Once alone with the IS-F, I switched everything off. That added about 30 seconds to my lap time. I was constantly hanging the back end way out. Fun? Hell yeah, but with only 255 tires out back and a propensity to oversteer, I was spending way more time counter-steering (or, more accurately, attempting to) as opposed to getting her straight and whacking the throttle. With so much torque available at all times in all gears, fatter meats would both help handling and launch times. Back with the VDIM in Sport mode, I ripped off about a dozen more laps, trying my hardest to make heads or tails of the ludicrously short-geared transmission. Long track-day story short, with 371 ft-lb of torque, you simply don't need eight gears.
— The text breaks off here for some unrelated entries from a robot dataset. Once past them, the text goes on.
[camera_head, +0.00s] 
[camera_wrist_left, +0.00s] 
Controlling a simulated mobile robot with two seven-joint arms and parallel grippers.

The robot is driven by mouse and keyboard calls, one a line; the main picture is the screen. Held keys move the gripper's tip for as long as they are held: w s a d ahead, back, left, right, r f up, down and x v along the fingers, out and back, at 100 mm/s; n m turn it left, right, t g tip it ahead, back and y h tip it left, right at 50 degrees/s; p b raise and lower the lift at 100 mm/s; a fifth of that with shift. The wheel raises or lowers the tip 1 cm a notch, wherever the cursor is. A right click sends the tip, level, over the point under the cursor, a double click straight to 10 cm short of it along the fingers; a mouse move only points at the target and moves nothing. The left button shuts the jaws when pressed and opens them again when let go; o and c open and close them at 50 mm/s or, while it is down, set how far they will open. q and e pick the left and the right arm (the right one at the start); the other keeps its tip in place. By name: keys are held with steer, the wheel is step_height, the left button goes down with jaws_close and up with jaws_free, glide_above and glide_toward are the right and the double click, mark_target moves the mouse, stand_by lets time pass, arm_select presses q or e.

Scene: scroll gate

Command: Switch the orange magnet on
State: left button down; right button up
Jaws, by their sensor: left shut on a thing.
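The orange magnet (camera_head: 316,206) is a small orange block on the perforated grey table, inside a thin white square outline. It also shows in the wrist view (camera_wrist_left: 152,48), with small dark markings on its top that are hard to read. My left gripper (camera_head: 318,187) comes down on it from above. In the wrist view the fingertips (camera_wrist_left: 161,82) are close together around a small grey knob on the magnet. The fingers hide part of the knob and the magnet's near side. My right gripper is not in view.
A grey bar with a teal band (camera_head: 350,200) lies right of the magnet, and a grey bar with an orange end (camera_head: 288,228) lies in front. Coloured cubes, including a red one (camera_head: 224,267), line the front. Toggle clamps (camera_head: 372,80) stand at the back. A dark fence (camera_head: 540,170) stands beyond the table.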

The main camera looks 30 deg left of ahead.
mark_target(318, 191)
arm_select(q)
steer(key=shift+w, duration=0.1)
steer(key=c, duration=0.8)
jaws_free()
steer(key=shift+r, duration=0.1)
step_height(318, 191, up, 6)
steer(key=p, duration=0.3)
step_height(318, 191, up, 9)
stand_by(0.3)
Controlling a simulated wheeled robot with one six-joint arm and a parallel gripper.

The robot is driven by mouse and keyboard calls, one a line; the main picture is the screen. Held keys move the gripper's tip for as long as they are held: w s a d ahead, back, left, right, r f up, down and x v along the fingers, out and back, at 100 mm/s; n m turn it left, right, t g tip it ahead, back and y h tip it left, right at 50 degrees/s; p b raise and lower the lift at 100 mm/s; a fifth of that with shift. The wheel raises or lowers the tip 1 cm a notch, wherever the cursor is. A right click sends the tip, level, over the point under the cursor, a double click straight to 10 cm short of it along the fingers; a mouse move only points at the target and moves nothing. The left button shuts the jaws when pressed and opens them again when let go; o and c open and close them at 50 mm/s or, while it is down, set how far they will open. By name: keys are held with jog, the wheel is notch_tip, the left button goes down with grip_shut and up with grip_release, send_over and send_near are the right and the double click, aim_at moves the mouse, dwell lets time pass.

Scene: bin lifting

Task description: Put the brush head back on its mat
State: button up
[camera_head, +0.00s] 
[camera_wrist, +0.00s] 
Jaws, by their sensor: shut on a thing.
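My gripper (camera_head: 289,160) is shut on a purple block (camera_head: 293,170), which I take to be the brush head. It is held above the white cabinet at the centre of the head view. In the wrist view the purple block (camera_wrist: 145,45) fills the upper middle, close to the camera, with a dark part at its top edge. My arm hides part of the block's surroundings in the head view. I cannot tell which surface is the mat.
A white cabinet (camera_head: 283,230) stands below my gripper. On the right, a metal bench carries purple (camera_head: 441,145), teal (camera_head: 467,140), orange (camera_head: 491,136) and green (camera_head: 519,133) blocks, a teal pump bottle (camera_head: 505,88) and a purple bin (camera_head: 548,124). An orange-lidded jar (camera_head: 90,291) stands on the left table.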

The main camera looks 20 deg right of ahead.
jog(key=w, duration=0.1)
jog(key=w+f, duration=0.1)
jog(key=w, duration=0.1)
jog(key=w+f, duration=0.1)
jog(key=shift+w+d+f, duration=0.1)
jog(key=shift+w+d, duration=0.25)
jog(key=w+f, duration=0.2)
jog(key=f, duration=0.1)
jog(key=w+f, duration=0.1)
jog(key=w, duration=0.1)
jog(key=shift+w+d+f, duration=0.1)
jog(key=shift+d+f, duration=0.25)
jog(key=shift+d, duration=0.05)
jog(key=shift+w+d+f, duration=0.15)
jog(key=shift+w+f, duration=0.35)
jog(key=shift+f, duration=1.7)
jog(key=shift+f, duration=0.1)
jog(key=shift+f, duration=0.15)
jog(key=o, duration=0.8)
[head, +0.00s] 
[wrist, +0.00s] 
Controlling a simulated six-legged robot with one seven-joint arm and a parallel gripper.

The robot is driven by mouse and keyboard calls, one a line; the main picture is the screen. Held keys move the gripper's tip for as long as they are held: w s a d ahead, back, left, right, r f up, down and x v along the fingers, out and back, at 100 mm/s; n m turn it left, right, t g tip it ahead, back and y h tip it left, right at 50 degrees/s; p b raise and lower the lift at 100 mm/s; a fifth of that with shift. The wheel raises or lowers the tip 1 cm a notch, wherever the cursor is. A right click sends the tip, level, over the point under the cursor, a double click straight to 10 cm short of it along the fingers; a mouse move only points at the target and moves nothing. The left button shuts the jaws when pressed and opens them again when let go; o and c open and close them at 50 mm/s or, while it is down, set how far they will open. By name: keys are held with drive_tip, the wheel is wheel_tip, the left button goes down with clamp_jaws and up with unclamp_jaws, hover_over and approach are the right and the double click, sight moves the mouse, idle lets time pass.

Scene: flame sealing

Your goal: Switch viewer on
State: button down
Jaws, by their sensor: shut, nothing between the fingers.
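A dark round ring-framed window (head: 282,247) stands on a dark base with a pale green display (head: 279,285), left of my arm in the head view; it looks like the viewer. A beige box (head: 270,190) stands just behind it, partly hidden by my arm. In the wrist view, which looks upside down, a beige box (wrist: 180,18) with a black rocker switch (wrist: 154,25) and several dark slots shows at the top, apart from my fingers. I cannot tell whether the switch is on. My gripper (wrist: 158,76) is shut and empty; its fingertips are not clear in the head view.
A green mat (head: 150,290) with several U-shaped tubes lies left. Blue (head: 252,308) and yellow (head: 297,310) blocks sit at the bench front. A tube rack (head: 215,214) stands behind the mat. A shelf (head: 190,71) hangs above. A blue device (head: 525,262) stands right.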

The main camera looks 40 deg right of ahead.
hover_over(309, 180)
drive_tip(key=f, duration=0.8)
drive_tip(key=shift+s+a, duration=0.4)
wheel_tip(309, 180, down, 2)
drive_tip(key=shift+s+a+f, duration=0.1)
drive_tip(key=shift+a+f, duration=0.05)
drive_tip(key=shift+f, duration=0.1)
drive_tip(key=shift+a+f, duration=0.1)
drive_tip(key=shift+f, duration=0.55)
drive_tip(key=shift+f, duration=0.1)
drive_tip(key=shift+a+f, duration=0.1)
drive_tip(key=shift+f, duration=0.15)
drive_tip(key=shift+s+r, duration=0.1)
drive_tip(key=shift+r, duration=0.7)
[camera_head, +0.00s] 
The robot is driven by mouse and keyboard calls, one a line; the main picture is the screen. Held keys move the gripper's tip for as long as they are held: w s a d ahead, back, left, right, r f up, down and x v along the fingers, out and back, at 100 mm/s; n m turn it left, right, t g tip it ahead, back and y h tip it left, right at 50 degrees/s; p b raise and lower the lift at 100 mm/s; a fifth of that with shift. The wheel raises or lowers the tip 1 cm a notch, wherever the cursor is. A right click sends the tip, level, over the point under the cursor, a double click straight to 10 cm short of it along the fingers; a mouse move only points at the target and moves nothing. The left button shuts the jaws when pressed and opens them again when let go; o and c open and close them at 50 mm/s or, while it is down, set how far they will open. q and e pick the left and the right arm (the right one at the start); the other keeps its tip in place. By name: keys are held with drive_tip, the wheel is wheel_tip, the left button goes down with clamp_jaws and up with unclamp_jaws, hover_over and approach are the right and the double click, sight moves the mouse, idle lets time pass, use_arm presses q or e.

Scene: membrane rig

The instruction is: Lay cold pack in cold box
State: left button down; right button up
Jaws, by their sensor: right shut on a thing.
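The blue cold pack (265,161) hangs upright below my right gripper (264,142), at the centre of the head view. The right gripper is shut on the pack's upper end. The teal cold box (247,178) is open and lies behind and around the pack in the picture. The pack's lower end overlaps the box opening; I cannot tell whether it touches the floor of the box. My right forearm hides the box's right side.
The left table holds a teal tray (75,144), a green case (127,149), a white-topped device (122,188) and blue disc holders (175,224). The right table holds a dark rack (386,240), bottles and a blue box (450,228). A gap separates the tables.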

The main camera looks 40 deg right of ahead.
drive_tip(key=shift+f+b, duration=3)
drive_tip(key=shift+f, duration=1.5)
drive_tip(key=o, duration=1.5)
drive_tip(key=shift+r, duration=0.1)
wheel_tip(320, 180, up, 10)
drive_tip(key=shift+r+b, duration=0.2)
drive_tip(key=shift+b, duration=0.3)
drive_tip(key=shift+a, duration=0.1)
Four would be plenty.
The paddles move with the steering wheel, so on the back side of Laguna Seca — where it is turn, turn, turn and turn — I could never find the damn things. The Ferrari/Maserati solution, where huge, never-moving paddles are connected to the column, would make much more sense on the track. One last tranny gripe — if you are too close to redline and pull the down paddle, you hear a double beep which is the computer's way of telling you no. But as the revs eventually slow, it does downshift and blip the throttle, which spins you into the rev limiter, ensuring more beeping, less power and at least in my case, a middle finger aimed at the center tunnel. Lots of swearing, too.
If it sounds like I wasn't exactly smitten with the IS-F on the track, you have good ears. And I wasn't alone. Wes was wandering around the paddock shaking his head no. The rest of us were trying to figure out the difference between third gear and fifth. Yeah, the IS-F did some things real well (straight line speed + stopping), but it just felt out of its element. In fairness to the car though, I can't move on without mentioning the exquisite brakes. On one lap, I actively tried to grenade them, just drop kicking the center peddle again and again and then again. They didn't give an inch. No fade, no drama, no weird over/under-boosted ABS skittishness — no nothing save constant, mega, all-day stopping power.
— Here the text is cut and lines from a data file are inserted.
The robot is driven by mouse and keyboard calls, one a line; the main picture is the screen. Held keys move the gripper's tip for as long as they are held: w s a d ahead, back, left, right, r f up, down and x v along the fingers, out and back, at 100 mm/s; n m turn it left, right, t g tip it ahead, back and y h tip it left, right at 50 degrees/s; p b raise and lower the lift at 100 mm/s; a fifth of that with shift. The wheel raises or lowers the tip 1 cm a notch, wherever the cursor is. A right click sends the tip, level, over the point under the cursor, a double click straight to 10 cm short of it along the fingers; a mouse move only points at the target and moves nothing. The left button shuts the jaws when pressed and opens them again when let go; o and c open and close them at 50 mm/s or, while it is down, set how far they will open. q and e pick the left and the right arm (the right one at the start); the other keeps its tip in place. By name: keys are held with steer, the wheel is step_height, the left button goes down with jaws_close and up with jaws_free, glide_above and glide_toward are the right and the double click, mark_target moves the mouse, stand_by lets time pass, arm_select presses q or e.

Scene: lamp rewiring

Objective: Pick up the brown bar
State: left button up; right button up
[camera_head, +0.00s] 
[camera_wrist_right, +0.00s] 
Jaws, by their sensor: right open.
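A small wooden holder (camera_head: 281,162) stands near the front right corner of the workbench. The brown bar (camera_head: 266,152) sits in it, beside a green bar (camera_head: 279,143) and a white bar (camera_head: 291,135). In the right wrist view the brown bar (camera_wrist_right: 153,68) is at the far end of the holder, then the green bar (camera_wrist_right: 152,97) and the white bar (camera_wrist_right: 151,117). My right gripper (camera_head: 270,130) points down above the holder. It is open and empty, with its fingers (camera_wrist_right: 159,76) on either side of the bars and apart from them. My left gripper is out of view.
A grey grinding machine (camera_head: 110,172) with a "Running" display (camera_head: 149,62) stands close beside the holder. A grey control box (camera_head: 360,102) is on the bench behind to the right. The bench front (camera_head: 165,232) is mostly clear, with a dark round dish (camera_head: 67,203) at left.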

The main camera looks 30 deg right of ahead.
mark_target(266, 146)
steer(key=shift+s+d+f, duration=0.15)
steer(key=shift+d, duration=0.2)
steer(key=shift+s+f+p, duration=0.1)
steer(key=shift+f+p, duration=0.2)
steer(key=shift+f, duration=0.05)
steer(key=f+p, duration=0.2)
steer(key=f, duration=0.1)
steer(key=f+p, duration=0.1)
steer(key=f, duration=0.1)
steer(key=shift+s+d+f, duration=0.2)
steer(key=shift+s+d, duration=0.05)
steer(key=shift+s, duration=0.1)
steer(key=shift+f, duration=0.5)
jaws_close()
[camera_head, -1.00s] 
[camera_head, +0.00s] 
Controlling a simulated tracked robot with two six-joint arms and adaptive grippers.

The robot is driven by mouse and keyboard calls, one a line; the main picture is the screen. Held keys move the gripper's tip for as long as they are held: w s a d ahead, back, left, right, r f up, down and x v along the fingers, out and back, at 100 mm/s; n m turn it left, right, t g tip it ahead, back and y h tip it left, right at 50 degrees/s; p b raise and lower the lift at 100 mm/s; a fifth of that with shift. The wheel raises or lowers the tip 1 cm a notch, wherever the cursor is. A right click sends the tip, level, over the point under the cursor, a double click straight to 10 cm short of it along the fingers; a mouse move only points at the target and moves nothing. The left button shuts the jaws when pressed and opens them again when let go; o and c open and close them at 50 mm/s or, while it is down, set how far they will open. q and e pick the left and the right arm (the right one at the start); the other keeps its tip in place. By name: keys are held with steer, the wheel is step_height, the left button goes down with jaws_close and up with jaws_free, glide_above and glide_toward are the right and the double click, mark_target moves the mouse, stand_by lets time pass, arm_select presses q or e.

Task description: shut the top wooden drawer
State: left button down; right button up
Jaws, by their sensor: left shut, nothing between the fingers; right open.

The next day I woke up early and took an IS-F for a drive through a nature preserve on a private road. Was this even the same car? On the track I felt insulated from the tarmac and confused/frustrated by the technology. But today, the IS-F seemed perfectly paired with the road. The power was satisfyingly overwhelming, and with the sunroof cracked a bit I could hear the mesmerizing, viscous growl of the engine. Suddenly the chassis was composed and nimble, the paddle shifters made total sense and the brakes, well, the brakes were still completely stellar. To underscore how great the IS-F felt, I burned a quarter-tank of gas in 20 miles. I convinced Scotto to drive the same route and after he returned, he stepped out of the car and said, "That road's better than the Nürburgring Nordschleife." And while he agreed with me that the IS-F felt super duper extra great, was it the car, or the Carmel Valley Nordschleife?
Turns out it's the car. I found a not quite as superlative but still challenging stretch of twists and turns in the hills above Berkeley. If my passenger, who squealed and hissed and yelped the entire time, is any indication, the IS-F is a Japanese joy-buzzer. Over the ensuing week I made passengers scream, holler, carsick, beg me to stop and howl with delight and glee. As for me, the driver, I was always in control, pushing it and pushing it harder and harder and never being let down. Not by the engine, the handling or the brakes. The transmission started to make sense and I've even got a callous on my middle finger from ripping the up-paddle. Lexus is practically doing handstands to convince you that the IS-F has legitimate track credentials. Why bother? No 3,774-pound sedan is a good track-day proposition. But, as a back-road carver, no sedan is better.